Wherever the word "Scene" shows up in a line, please copy that line.
-------- Records provided --------
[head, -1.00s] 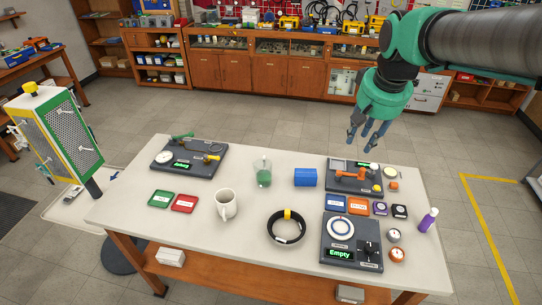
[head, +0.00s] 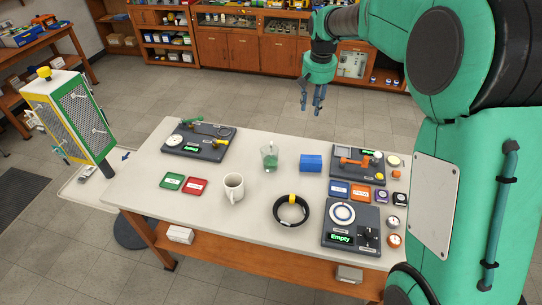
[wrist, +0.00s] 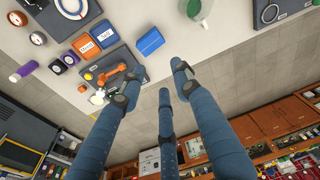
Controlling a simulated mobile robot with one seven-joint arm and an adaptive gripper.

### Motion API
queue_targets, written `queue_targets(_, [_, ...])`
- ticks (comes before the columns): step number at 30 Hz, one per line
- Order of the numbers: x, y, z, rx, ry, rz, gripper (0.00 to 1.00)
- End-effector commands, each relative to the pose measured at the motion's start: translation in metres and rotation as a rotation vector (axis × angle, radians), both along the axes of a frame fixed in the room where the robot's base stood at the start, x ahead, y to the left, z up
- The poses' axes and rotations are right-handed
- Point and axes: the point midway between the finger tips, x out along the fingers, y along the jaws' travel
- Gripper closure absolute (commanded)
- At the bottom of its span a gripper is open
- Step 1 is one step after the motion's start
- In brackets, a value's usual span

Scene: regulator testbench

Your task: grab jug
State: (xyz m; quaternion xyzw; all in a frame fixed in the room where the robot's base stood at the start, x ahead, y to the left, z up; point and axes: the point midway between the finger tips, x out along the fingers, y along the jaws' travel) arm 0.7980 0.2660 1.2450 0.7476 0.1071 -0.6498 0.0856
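The jug (head: 270,158) is a clear vessel with green contents, upright near the far middle of the table. It also shows at the top of the wrist view (wrist: 196,10), partly cut off by the frame edge. My gripper (head: 313,104) hangs beyond the table's far edge in the head view, fingers pointing down, apart from the jug. Its blue fingers (wrist: 160,92) are spread in the wrist view with nothing between them.
A white mug (head: 234,187) stands left of a black ring (head: 291,211). A blue block (head: 311,163) sits right of the jug. Dark test panels (head: 199,142) (head: 351,226) flank it.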

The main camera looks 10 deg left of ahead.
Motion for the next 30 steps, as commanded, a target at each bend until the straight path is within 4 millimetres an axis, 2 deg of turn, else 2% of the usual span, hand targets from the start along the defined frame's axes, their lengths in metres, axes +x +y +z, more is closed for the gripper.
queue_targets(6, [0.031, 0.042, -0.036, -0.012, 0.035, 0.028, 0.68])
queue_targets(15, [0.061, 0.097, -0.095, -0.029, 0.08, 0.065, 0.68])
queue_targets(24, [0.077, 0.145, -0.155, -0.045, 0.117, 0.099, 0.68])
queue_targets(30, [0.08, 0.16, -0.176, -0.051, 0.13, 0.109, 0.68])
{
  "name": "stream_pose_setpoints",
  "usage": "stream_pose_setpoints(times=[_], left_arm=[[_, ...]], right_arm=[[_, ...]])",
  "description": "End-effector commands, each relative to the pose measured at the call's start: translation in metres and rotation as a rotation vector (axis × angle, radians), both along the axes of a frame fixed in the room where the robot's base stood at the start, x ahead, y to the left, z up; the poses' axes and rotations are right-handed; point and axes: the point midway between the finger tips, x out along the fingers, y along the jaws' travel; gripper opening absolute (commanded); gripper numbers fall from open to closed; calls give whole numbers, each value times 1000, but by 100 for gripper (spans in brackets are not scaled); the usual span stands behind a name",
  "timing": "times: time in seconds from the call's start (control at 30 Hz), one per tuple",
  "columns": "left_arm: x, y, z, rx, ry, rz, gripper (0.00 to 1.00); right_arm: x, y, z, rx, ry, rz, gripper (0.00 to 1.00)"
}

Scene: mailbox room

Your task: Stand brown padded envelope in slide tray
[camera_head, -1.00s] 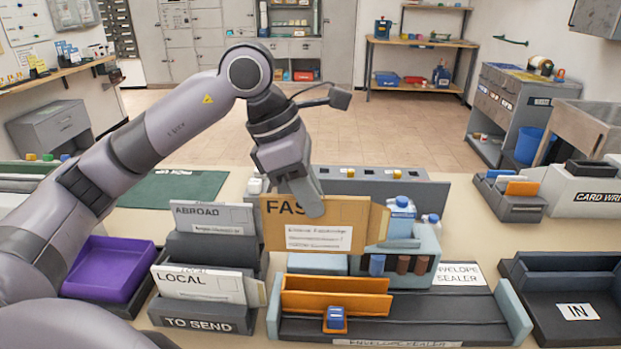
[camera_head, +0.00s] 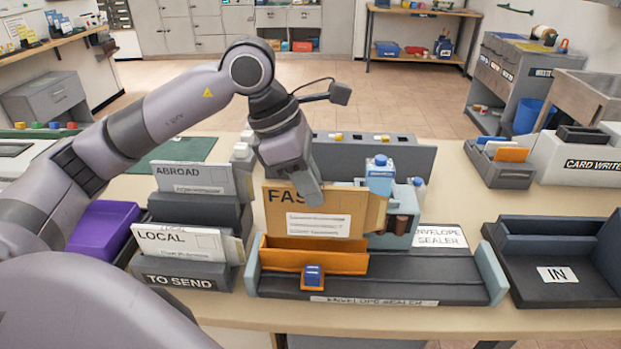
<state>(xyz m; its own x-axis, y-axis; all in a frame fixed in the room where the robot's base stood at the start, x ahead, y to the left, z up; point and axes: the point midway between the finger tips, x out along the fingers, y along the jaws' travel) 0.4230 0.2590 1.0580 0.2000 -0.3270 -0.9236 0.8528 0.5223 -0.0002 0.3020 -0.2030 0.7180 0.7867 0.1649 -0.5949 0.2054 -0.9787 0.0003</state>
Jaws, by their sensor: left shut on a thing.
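The brown padded envelope (camera_head: 278,222), marked "FAS..." with a white label, stands upright in my left gripper (camera_head: 310,190). The gripper is shut on its top edge and hides part of the lettering. The orange slide tray (camera_head: 315,261) sits on the dark envelope sealer (camera_head: 420,283), with a small blue block (camera_head: 313,276) at its front. The envelope's lower edge meets the tray's upper edge in the picture. I cannot tell whether it is inside the tray or just above or behind it. My right gripper is not in view.
Left of the sealer stands the "TO SEND" rack (camera_head: 185,274) with "ABROAD" (camera_head: 195,179) and "LOCAL" (camera_head: 180,241) envelopes. A blue-capped bottle (camera_head: 380,178) stands close right of the envelope. The "IN" tray (camera_head: 557,295) is at the right.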

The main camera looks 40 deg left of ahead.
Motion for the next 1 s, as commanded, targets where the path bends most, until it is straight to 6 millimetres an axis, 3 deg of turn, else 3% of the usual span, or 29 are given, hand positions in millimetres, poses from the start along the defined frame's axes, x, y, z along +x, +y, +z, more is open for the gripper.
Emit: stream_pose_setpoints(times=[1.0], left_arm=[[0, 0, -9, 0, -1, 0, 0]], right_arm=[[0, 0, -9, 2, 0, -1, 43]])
--------
* [Task answer]:
Scene: regulator testbench
Scene: mailbox room

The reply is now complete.